On Christmas Day, accompanied by Kela's brother and sister in law, as well as Mike, we drove two hours to Bruges. "Did you know Bruges is the capital of doilies?" Kela shouted back from behind the steering wheel. "But the belfry is pretty cool." And indeed, after taking a walking tour of the intimate winding canal -- and the doily shops which lined it -- we climbed the 366 steps of the famous belfry to get a view over the terra-cotta roofs of the town. "It looks like a real Christmas-ville!" I said. Bruges had four times the Christmas booths of Antwerp.

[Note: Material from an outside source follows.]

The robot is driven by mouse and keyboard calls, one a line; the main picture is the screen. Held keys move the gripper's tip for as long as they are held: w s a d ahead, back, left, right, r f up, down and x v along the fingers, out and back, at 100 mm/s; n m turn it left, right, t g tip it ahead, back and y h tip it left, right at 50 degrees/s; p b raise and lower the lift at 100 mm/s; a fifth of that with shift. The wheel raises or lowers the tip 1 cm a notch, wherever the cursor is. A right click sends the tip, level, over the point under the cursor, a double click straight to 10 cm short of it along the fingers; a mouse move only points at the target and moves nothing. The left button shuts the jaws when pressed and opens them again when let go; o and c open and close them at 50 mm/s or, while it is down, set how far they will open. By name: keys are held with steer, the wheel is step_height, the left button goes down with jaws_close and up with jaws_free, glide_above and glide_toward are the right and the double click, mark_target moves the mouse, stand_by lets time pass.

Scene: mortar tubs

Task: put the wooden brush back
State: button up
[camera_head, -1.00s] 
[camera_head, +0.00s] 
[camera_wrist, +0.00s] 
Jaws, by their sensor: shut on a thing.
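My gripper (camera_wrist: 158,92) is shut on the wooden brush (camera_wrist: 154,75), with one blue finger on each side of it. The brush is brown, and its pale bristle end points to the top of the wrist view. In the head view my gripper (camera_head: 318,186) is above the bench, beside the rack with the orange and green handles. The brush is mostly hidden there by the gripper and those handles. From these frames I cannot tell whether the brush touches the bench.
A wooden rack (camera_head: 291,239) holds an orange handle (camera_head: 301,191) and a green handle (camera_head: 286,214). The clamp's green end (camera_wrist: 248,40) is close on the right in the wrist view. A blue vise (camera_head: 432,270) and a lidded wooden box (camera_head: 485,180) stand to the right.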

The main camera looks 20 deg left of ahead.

In fact we'd arrived just in time to hear 2 p.m. toll and ring all around our heads, our feet vibrating from the reverberations of the large and sonorous carillons.

Kela and I would often have this problem over the next several years as we struggled to transcend not only our respective new foreign cultures but our individual psycho-histories, the cacophony in our own heads making it difficult to hear the other.